→ SOURCE EXCERPT
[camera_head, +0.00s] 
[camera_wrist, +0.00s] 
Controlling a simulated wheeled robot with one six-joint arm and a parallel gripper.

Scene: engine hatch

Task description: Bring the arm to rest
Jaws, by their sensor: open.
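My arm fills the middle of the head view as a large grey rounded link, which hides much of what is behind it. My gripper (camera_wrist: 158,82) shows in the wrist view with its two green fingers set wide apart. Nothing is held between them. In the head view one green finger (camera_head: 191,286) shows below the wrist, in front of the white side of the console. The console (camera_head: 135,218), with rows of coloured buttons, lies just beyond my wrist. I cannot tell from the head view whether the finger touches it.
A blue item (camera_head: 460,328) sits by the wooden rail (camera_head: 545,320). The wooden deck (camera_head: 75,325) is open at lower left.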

→ EXERCISE AIM
Quote each line of the data above exactly as written.

→ ANSWER FOR THIS EXERCISE
[camera_head, +0.00s] 
[camera_wrist, +0.00s] 
Controlling a simulated wheeled robot with one six-joint arm and a parallel gripper.

Scene: engine hatch

Task description: Bring the arm to rest
Jaws, by their sensor: open.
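My arm fills the middle of the head view as a large grey rounded link, which hides much of what is behind it. My gripper (camera_wrist: 158,82) shows in the wrist view with its two green fingers set wide apart. Nothing is held between them. In the head view one green finger (camera_head: 191,286) shows below the wrist, in front of the white side of the console. The console (camera_head: 135,218), with rows of coloured buttons, lies just beyond my wrist. I cannot tell from the head view whether the finger touches it.
A blue item (camera_head: 460,328) sits by the wooden rail (camera_head: 545,320). The wooden deck (camera_head: 75,325) is open at lower left.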

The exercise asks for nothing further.